_SOURCE EXCERPT_:
####

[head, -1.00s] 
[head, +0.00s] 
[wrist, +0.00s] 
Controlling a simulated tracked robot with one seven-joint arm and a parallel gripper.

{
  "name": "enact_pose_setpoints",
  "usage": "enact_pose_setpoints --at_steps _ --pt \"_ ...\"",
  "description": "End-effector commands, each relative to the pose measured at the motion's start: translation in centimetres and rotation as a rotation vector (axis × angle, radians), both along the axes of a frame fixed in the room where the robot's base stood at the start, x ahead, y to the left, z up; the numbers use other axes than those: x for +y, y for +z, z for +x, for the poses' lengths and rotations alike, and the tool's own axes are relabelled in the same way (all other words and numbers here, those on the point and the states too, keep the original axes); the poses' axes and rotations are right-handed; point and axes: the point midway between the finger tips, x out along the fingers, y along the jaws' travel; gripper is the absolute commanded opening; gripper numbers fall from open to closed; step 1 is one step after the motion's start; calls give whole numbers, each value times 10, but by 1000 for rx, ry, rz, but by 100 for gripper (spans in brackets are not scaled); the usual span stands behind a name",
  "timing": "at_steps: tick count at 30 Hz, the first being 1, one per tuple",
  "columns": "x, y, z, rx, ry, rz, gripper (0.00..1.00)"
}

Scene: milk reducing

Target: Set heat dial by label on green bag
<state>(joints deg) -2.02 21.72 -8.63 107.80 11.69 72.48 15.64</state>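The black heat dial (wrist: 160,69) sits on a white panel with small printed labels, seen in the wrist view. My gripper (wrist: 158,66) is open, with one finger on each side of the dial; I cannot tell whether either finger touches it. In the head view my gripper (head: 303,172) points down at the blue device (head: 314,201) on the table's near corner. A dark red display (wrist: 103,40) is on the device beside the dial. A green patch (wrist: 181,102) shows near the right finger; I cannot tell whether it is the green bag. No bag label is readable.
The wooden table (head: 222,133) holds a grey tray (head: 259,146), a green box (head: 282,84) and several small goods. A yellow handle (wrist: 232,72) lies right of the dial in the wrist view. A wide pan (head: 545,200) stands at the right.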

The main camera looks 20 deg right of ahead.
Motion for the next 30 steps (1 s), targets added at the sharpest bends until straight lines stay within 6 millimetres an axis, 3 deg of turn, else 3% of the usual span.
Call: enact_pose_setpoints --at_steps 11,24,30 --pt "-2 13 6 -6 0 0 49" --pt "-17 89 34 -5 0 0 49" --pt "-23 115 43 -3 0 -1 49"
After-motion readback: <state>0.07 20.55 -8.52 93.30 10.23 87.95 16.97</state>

####

_WRITTEN REQUEST_:
Each line of the material should be echoed exactly.

_FINISHED EXERCISE_:
[head, -1.00s] 
[head, +0.00s] 
[wrist, +0.00s] 
Controlling a simulated tracked robot with one seven-joint arm and a parallel gripper.

{
  "name": "enact_pose_setpoints",
  "usage": "enact_pose_setpoints --at_steps _ --pt \"_ ...\"",
  "description": "End-effector commands, each relative to the pose measured at the motion's start: translation in centimetres and rotation as a rotation vector (axis × angle, radians), both along the axes of a frame fixed in the room where the robot's base stood at the start, x ahead, y to the left, z up; the numbers use other axes than those: x for +y, y for +z, z for +x, for the poses' lengths and rotations alike, and the tool's own axes are relabelled in the same way (all other words and numbers here, those on the point and the states too, keep the original axes); the poses' axes and rotations are right-handed; point and axes: the point midway between the finger tips, x out along the fingers, y along the jaws' travel; gripper is the absolute commanded opening; gripper numbers fall from open to closed; step 1 is one step after the motion's start; calls give whole numbers, each value times 10, but by 1000 for rx, ry, rz, but by 100 for gripper (spans in brackets are not scaled); the usual span stands behind a name",
  "timing": "at_steps: tick count at 30 Hz, the first being 1, one per tuple",
  "columns": "x, y, z, rx, ry, rz, gripper (0.00..1.00)"
}

Scene: milk reducing

Target: Set heat dial by label on green bag
<state>(joints deg) -2.02 21.72 -8.63 107.80 11.69 72.48 15.64</state>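The black heat dial (wrist: 160,69) sits on a white panel with small printed labels, seen in the wrist view. My gripper (wrist: 158,66) is open, with one finger on each side of the dial; I cannot tell whether either finger touches it. In the head view my gripper (head: 303,172) points down at the blue device (head: 314,201) on the table's near corner. A dark red display (wrist: 103,40) is on the device beside the dial. A green patch (wrist: 181,102) shows near the right finger; I cannot tell whether it is the green bag. No bag label is readable.
The wooden table (head: 222,133) holds a grey tray (head: 259,146), a green box (head: 282,84) and several small goods. A yellow handle (wrist: 232,72) lies right of the dial in the wrist view. A wide pan (head: 545,200) stands at the right.

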The main camera looks 20 deg right of ahead.
Motion for the next 30 steps (1 s), targets added at the sharpest bends until straight lines stay within 6 millimetres an axis, 3 deg of turn, else 3% of the usual span.
Call: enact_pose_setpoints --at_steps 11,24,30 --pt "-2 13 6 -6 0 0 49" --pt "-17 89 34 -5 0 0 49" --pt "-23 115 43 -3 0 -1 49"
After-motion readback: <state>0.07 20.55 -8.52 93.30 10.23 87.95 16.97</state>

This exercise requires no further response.